Goal
Set down every entry word for word. Omit the pictures.

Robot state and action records
·····

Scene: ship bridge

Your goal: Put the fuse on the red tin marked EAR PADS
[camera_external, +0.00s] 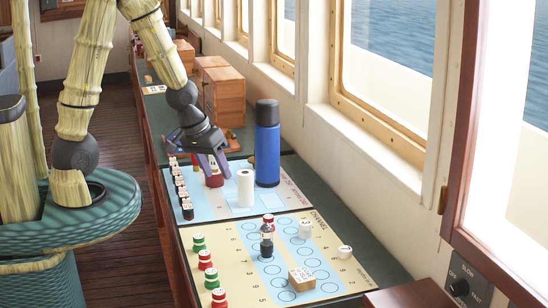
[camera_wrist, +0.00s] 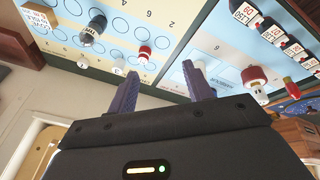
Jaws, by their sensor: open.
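My gripper (camera_external: 216,168) is open and empty, pointing down over the far, blue board; its parted fingers also show in the wrist view (camera_wrist: 160,78). A short red cylinder (camera_external: 214,180), possibly the red tin, stands just below or behind the fingers, partly hidden by them. A red-topped thing with a white lower part (camera_wrist: 255,77) shows right of the fingers in the wrist view. No EAR PADS marking is readable. I cannot tell for certain which thing is the fuse. A white upright cylinder (camera_external: 246,187) stands right of the gripper, apart from it.
A tall blue flask (camera_external: 267,143) stands close behind the white cylinder. A row of dark labelled pieces (camera_external: 183,193) lines the board's left edge. The near board (camera_external: 330,215) holds dark, red, white and green pieces and a printed block (camera_external: 301,279). Wooden boxes (camera_external: 224,97) stand behind; windows line the right.

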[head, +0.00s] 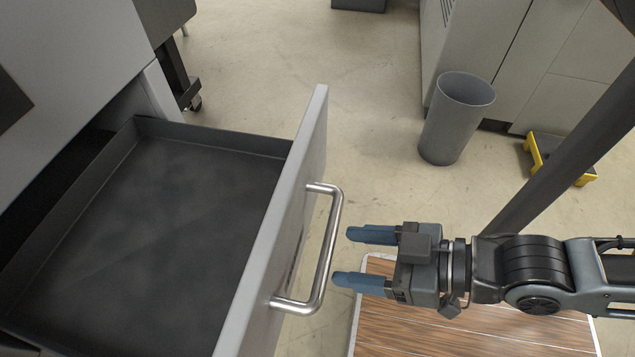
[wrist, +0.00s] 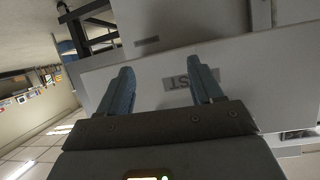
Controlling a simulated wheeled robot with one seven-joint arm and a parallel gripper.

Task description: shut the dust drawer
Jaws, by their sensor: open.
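The dust drawer (head: 160,230) is pulled out of the grey machine at the left in the head view, with a dark inside and a light grey front. A bar handle (head: 327,245) stands out from its front. My gripper (head: 350,257) is open and empty just right of the handle, its blue fingertips pointing at it and apart from it as far as I can tell. In the wrist view, the drawer front (wrist: 240,90) fills the space beyond the two fingers (wrist: 163,80), with a partly hidden label (wrist: 190,82) between them. The handle is not clear there.
A wood-topped surface (head: 450,325) lies below my gripper. A grey bin (head: 457,118) and a yellow-edged step (head: 560,158) stand by grey cabinets (head: 570,60) at the upper right. The floor (head: 300,50) beyond the drawer is clear.

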·····

Task solution
Scene: ship bridge

Your goal: Put the fuse on the red tin marked EAR PADS
[camera_external, +0.00s] 
[camera_wrist, +0.00s] 
Jaws, by their sensor: open.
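My gripper (camera_external: 216,168) is open and empty, pointing down over the far, blue board; its parted fingers also show in the wrist view (camera_wrist: 160,78). A short red cylinder (camera_external: 214,180), possibly the red tin, stands just below or behind the fingers, partly hidden by them. A red-topped thing with a white lower part (camera_wrist: 255,77) shows right of the fingers in the wrist view. No EAR PADS marking is readable. I cannot tell for certain which thing is the fuse. A white upright cylinder (camera_external: 246,187) stands right of the gripper, apart from it.
A tall blue flask (camera_external: 267,143) stands close behind the white cylinder. A row of dark labelled pieces (camera_external: 183,193) lines the board's left edge. The near board (camera_external: 330,215) holds dark, red, white and green pieces and a printed block (camera_external: 301,279). Wooden boxes (camera_external: 224,97) stand behind; windows line the right.

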[head, +0.00s] 
[wrist, +0.00s] 
Controlling a simulated wheeled robot with one seven-joint arm and a parallel gripper.

Task description: shut the dust drawer
Jaws, by their sensor: open.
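The dust drawer (head: 160,230) is pulled out of the grey machine at the left in the head view, with a dark inside and a light grey front. A bar handle (head: 327,245) stands out from its front. My gripper (head: 350,257) is open and empty just right of the handle, its blue fingertips pointing at it and apart from it as far as I can tell. In the wrist view, the drawer front (wrist: 240,90) fills the space beyond the two fingers (wrist: 163,80), with a partly hidden label (wrist: 190,82) between them. The handle is not clear there.
A wood-topped surface (head: 450,325) lies below my gripper. A grey bin (head: 457,118) and a yellow-edged step (head: 560,158) stand by grey cabinets (head: 570,60) at the upper right. The floor (head: 300,50) beyond the drawer is clear.

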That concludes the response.